=== Recorded data ===
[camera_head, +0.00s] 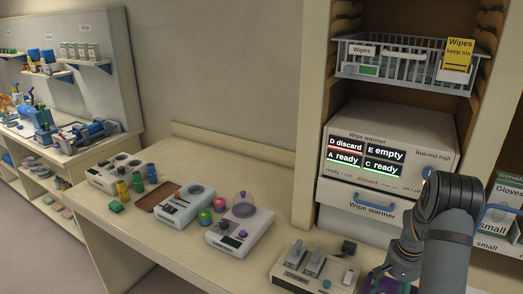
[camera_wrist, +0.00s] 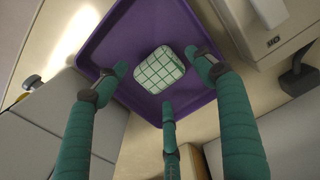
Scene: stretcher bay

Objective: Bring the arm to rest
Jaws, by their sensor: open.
===
Give back every line exactly as it stands, pictures excluded.

[camera_head, +0.00s] 
[camera_wrist, +0.00s] 
Scene: stretcher bay

Objective: Bring the arm to rest
Jaws, by their sensor: open.

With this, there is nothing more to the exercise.